▶ [Given request]
Reply with one number: how many lines contain the word "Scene".

▶ [Source data]
====

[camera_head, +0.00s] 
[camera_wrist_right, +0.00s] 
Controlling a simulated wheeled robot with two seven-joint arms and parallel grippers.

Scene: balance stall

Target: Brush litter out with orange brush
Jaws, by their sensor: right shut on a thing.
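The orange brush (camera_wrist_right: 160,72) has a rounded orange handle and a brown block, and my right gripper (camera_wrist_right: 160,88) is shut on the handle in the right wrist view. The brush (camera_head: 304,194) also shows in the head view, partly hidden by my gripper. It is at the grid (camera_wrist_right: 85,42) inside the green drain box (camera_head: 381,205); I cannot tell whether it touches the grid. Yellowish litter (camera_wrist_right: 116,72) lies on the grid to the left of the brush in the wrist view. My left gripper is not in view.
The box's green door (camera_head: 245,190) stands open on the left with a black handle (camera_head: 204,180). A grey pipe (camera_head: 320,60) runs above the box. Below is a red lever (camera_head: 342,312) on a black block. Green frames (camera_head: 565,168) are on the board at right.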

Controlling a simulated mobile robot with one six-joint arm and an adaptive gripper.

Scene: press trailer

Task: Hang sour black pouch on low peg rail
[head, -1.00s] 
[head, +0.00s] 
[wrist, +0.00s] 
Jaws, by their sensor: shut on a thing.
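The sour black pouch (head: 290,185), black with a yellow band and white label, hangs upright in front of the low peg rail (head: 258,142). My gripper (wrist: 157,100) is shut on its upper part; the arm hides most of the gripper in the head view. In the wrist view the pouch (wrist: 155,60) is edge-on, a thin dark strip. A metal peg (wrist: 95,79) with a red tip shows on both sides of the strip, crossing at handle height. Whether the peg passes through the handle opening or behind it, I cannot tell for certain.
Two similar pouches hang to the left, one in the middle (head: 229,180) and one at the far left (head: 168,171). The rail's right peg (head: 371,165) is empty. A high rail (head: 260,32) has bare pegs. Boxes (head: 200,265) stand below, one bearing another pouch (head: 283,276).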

====

▶ [Task result]
2